Last Saturday's win in Catania was the second clash O'Shea's side have had against the Fijians, so he is well placed to deliver a scouting report for the Irish fans making their way to the Aviva Stadium today.

And he says those supporters are in for a treat.

"People should look at the games Fiji played against Australia and Scotland over the summer before saying the Fijian tight five are inadequate, because they're not," he says.

"They're unbelievable ball-players. We'd a tackle completion of around 93/94 per cent, we didn't miss many tackles, but if they line-break they're a very difficult side to stop.

"You'd want to be very careful, they still have that Fijian flair. Leone Nakarawa is just an unbelievable rugby player. Three or four of his off-loads, yes it can be stopped but there are some where you don't know how he's done it. He's a very special talent.

"Don't think their scrum is going to be something that can be rolled over as people might traditionally think.

"They still have the flair and the ability to line-break, I think anyone going to the game is in for a treat.

"We managed to keep them from being able to show that, if you'd told me before the game we'd have kept them to 10 points I'd have signed the contract straight away.

"But they have the ability to score from absolutely nothing, it's a full house at the Aviva and that will get their juices flowing. The pitch will be good for them, so Joe will give a few people a run out and it'll be a spectacle.

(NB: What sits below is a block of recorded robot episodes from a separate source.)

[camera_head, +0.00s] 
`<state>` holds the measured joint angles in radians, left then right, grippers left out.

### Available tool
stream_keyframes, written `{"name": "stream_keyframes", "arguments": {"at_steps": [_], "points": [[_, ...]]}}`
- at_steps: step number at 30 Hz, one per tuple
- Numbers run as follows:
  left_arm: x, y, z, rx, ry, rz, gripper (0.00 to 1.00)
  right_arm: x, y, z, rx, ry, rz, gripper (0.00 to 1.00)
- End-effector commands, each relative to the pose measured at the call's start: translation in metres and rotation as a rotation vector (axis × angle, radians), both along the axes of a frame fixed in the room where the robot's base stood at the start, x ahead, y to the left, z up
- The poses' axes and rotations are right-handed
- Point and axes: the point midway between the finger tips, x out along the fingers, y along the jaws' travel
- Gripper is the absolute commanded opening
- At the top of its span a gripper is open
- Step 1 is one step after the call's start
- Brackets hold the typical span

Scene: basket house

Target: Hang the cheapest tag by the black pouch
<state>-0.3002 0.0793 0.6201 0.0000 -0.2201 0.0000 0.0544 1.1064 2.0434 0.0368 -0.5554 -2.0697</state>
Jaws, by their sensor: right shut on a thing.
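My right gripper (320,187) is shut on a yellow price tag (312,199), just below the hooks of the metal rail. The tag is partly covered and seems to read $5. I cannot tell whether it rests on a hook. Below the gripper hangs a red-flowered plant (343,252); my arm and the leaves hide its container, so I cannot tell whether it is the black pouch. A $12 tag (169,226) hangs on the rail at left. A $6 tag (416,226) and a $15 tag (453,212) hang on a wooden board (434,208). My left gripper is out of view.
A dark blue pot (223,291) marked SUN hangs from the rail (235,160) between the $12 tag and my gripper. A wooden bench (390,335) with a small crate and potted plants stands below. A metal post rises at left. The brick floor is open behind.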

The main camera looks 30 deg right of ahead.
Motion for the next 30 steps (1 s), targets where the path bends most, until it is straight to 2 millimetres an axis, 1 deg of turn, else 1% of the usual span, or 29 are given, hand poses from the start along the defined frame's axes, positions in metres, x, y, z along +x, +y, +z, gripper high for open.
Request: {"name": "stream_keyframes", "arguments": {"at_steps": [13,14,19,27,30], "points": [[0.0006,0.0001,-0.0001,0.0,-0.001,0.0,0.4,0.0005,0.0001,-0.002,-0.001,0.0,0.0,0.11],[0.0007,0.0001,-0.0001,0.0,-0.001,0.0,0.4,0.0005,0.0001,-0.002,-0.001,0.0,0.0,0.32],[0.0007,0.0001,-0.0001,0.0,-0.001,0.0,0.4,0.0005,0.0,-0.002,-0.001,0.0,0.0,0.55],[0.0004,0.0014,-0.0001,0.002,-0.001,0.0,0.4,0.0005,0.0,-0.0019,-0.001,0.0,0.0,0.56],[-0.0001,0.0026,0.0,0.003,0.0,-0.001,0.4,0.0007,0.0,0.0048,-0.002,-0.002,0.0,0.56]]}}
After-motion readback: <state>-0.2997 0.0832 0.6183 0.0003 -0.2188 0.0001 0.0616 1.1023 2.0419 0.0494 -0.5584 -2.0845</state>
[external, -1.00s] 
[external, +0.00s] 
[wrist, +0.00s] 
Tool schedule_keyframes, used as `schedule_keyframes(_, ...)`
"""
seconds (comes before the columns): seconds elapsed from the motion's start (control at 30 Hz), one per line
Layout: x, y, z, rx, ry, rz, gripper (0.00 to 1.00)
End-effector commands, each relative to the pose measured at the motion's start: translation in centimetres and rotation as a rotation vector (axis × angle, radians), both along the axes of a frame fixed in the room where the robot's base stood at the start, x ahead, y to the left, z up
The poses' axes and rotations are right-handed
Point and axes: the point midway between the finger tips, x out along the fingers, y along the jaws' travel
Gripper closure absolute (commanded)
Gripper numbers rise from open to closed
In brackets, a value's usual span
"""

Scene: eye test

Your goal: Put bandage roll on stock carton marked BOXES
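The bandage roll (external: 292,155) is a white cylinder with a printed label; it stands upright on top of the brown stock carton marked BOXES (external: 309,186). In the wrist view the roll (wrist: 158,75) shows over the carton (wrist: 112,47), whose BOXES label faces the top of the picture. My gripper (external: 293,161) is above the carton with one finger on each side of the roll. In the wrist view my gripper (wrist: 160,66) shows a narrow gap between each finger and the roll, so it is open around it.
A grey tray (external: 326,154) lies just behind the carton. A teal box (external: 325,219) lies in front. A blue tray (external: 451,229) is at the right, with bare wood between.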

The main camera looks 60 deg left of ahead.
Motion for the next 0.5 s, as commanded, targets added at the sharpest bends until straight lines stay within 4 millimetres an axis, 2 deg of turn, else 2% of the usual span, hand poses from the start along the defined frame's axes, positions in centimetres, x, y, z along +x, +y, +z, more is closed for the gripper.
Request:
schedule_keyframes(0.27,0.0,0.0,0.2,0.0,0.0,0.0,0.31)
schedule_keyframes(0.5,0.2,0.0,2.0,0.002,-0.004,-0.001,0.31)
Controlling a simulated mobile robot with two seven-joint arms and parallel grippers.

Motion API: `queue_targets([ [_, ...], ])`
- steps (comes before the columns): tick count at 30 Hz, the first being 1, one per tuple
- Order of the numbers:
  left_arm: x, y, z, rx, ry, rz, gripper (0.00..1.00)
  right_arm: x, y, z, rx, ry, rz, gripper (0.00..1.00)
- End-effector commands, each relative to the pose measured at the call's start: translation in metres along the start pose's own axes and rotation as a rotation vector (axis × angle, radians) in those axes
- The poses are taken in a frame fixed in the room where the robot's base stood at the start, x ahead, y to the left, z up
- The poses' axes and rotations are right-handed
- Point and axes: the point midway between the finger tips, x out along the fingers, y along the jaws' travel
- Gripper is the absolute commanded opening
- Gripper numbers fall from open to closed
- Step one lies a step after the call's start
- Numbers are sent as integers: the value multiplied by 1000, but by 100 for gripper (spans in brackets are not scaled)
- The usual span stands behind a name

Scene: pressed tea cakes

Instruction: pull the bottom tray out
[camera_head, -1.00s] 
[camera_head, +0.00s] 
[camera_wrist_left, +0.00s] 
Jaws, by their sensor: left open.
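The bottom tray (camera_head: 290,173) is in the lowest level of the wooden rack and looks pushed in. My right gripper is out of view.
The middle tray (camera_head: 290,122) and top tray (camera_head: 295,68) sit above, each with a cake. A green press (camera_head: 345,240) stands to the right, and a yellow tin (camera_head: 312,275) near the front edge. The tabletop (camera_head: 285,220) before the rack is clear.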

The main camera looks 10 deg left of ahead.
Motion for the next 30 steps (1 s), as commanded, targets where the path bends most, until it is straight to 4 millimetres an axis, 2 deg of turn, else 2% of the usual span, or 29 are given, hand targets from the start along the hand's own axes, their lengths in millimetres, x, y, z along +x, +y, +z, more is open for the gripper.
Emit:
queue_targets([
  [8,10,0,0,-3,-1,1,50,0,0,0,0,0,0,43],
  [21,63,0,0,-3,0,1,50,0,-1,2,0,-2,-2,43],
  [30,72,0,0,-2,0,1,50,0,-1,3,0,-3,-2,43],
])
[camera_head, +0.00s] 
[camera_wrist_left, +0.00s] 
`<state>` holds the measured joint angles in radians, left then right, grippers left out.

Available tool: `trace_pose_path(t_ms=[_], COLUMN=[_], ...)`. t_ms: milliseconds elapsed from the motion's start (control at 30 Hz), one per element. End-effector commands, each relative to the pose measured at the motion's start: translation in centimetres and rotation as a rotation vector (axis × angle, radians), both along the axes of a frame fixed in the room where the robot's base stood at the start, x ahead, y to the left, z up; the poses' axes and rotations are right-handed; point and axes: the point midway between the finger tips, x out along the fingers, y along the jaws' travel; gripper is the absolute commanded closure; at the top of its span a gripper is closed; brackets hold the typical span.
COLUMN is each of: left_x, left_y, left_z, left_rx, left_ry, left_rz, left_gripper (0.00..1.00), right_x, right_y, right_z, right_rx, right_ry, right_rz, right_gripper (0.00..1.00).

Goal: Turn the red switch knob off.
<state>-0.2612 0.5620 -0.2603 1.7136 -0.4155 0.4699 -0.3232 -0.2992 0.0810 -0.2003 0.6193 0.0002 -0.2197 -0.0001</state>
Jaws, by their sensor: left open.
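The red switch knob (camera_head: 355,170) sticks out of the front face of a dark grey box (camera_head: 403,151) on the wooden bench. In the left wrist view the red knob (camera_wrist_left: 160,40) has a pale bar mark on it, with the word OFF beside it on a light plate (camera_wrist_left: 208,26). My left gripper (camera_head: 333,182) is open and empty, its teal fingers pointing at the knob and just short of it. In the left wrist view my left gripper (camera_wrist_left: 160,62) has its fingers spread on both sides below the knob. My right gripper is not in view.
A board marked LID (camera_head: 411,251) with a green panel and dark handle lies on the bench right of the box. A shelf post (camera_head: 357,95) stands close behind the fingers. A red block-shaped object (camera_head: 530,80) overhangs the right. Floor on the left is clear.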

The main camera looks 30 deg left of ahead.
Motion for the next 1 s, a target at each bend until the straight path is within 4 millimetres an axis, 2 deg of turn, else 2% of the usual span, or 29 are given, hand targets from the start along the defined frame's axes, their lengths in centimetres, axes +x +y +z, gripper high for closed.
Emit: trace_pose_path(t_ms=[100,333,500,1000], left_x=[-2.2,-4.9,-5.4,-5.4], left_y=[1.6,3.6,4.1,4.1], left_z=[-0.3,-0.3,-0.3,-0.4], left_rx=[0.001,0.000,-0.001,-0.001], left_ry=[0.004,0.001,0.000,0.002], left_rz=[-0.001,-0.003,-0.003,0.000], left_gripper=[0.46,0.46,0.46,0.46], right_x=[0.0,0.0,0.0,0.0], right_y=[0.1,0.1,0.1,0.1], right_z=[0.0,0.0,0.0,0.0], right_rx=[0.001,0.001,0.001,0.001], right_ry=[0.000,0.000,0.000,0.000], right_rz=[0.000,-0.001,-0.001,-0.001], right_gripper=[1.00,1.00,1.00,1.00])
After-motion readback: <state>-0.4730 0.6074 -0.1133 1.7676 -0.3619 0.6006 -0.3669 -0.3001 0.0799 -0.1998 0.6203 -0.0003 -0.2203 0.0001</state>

"Ireland will win, I've no doubt, but be ready for some absolutely mesmeric rugby by the Fijians."

His focus is on Argentina, who visit Florence today, before Italy round off the month with a rematch against the South African side they beat last season.

McKinley is back on the bench today and if he holds his form and continues to improve, there's no reason he won't be involved when the Azzurri come to Dublin in the second week of the Six Nations.

"One hundred per cent, listen, he's in our squad now and he's been brilliant," O'Shea says of the idea.

"I sat down with Ian for the first time properly about six or eight months ago in Treviso. We'd a good conversation and it was a breath of fresh air, speaking to him.

"Just his mindset, his knowledge of, not just rugby, but of life has given him a really good perspective on things and he's very balanced.

"Due to everything he's gone through, he is so methodical and organised in everything he does."